Mr. Oldham testified in Court that the facts presented by Mrs. Burnett were indisputable. He took responsibility for failure to provide Debtors with adequate representation. He offered explanations of staff member issues, bankruptcy attorneys being overwhelmed, and lack of support in the office. He further informed the Court that Ms. Gray was no longer employed in that position. The Court found that Mr. Oldham caused the Debtors to lose their home. He did not meet with them personally, instead relying on his paralegals to meet with them. The Court also agreed that Mr. Oldham failed to provide his clients with legal advice. Mr. Oldham positioned and enabled his paralegals to practice law without a license by “failing to review the Debtors’ case before legal determinations were made as to how to proceed. Mr. Oldham placed his paralegals in a position to take such actions by allowing the paralegals to conduct the consultation without ever so much as meeting the clients himself, and by continuously referring the Debtors to his paralegals in situations that begged for the attention of an attorney.” The Court also found that systemic deficiencies in Mr. Oldham’s practice harmed his clients and that he never accepted the responsibility of protecting his clients.
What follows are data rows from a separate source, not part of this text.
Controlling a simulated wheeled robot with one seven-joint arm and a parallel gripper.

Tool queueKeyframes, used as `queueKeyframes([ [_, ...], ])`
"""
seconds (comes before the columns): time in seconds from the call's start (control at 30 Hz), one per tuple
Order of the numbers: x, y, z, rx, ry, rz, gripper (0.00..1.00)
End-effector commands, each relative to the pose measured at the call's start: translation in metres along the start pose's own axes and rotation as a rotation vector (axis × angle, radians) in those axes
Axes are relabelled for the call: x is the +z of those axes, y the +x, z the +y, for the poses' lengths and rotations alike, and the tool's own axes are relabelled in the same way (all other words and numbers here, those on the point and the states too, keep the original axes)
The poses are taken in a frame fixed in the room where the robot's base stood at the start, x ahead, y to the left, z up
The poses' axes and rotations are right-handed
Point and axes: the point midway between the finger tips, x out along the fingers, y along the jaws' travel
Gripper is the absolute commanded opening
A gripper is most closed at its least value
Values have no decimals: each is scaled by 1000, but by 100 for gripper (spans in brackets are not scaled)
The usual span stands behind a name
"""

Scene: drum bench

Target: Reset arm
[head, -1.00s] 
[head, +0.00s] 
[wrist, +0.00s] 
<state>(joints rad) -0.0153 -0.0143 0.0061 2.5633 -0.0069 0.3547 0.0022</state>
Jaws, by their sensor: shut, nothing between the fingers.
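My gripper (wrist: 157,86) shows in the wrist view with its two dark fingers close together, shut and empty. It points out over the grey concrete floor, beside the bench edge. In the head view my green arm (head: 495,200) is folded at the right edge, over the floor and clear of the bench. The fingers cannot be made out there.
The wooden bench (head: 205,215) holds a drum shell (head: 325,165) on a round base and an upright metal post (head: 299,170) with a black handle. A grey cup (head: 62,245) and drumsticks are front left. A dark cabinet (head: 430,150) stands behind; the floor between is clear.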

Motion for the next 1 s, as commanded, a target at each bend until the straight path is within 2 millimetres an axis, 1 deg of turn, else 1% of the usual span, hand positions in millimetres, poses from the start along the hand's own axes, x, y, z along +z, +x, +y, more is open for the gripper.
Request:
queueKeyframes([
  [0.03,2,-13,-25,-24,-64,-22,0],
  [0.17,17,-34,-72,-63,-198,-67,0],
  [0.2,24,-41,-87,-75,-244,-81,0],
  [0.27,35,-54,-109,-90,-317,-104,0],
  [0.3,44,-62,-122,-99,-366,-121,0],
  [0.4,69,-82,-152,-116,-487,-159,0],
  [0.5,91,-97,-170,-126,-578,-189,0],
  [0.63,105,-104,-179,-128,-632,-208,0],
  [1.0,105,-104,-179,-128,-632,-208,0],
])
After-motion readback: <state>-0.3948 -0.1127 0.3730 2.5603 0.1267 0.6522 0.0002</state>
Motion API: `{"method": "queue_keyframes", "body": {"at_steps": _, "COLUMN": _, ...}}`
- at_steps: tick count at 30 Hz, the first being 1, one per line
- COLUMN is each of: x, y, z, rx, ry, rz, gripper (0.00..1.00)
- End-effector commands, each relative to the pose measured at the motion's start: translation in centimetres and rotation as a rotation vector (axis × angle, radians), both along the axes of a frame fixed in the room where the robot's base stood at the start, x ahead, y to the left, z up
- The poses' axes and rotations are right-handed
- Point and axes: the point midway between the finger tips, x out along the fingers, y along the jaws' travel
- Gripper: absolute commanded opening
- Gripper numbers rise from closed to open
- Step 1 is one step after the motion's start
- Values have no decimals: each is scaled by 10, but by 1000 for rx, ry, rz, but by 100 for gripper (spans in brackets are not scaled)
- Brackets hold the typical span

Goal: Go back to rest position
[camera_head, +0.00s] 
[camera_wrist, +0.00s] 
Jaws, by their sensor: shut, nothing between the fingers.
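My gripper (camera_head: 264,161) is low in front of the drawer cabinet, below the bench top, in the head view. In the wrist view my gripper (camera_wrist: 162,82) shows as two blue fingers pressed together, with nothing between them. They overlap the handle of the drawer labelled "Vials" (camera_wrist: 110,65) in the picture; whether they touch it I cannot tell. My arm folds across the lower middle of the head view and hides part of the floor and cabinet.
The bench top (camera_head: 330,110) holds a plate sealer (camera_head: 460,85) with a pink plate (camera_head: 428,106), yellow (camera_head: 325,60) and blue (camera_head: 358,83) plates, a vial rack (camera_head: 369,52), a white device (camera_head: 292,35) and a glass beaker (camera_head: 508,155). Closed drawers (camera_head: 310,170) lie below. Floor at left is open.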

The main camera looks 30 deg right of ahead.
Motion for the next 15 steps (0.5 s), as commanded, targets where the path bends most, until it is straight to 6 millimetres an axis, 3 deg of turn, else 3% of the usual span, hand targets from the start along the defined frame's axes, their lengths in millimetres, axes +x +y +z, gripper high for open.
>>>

He continually left the management and resolution of issues to his paralegals, acted affirmatively to conceal his errors, and failed to provide any evidence in defense of his actions. The Court concluded that if the Debtors had received the proper representation at the onset of the representation by Oldham, they could have avoided the loss of their home. Mr. Oldham was found solely responsible. The fees paid by the Burnetts to Oldham were returned less the filing and credit counseling fees. Mr. Oldham was suspended from appearing before or filing pleadings and other documents in the United States Bankruptcy Courts until such time as the Arkansas Supreme Court Committee on Professional Conduct reviews and makes a determination of sanctions.